## WHAT IS REQUIRED:
Copy all lines below containing "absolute".

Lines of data
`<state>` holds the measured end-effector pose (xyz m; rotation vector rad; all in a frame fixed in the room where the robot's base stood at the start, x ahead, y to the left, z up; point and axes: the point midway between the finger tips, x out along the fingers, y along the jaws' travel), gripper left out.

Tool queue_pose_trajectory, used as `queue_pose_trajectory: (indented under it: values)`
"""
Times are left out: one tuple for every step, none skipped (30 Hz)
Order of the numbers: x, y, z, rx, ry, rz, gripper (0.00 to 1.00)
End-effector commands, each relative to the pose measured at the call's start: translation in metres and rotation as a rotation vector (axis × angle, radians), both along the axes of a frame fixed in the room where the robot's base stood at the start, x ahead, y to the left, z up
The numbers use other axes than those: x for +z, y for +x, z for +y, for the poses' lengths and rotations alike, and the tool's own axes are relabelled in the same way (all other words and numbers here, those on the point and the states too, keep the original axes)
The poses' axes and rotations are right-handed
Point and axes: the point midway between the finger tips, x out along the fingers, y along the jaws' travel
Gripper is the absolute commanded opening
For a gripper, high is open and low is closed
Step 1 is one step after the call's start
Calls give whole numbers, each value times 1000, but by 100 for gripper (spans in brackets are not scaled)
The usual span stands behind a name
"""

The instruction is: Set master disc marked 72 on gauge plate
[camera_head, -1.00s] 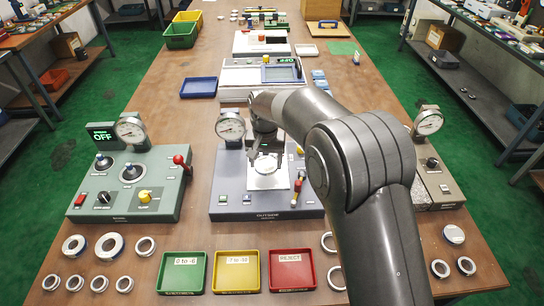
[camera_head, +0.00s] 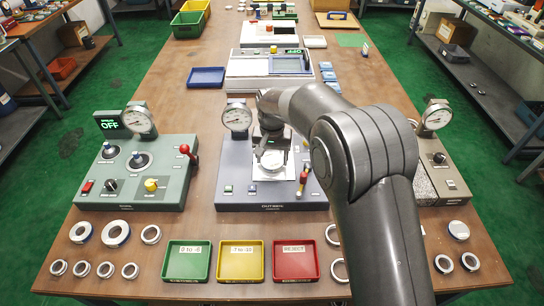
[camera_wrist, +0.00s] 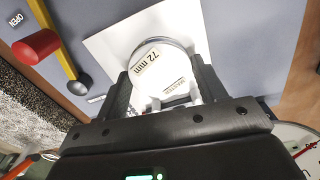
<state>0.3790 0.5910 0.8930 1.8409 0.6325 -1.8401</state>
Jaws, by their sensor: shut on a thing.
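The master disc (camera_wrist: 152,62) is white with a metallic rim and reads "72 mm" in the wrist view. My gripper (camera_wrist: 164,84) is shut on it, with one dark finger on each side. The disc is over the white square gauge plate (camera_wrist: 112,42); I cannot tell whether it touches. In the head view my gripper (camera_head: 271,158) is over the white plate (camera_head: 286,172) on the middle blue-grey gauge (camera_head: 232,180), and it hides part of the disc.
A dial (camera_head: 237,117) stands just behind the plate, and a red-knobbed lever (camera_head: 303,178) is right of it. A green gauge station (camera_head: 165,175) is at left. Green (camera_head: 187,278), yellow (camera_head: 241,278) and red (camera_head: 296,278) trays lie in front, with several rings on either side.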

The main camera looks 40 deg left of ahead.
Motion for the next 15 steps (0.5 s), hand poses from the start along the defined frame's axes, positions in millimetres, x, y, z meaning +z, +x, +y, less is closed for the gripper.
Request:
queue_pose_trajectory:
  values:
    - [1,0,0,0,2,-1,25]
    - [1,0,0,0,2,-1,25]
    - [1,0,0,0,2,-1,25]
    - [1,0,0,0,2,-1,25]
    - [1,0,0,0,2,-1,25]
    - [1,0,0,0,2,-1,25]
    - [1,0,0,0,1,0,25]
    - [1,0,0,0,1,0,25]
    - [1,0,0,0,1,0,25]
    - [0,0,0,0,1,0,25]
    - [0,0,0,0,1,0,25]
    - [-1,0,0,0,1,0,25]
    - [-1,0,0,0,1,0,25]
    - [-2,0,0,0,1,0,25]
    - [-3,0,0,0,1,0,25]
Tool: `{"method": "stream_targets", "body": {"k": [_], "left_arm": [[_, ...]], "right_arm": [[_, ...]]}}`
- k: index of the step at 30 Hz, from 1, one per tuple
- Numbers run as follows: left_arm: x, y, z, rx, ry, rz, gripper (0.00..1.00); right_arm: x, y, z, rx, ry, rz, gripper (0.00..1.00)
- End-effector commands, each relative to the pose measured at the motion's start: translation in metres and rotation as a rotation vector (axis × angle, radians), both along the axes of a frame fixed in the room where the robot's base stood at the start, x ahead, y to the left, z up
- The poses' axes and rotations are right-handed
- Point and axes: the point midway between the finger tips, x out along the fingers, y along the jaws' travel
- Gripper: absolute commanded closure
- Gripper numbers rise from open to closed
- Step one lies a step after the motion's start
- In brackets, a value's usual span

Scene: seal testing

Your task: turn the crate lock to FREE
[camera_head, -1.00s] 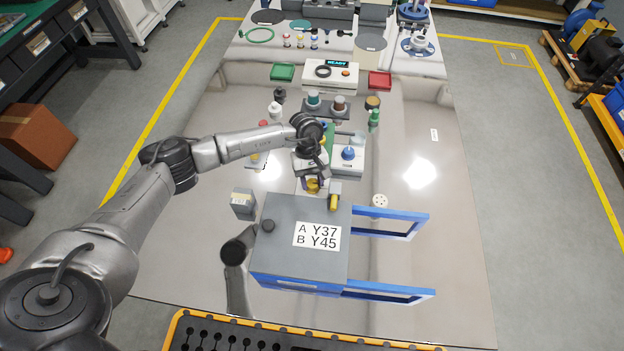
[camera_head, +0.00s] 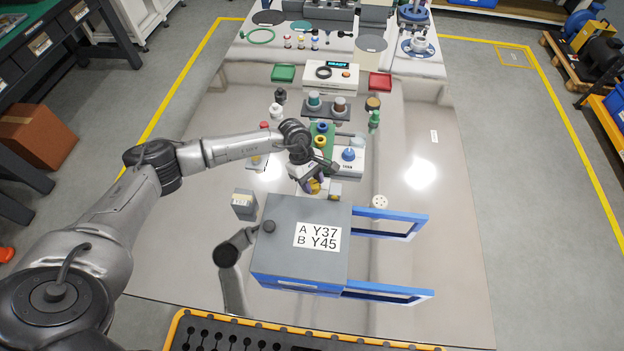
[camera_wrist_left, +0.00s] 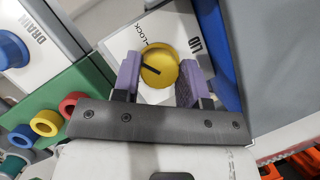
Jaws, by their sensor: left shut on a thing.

## SOLUTION FOR THIS TASK:
Gripper is the absolute commanded opening
- Gripper: absolute commanded closure

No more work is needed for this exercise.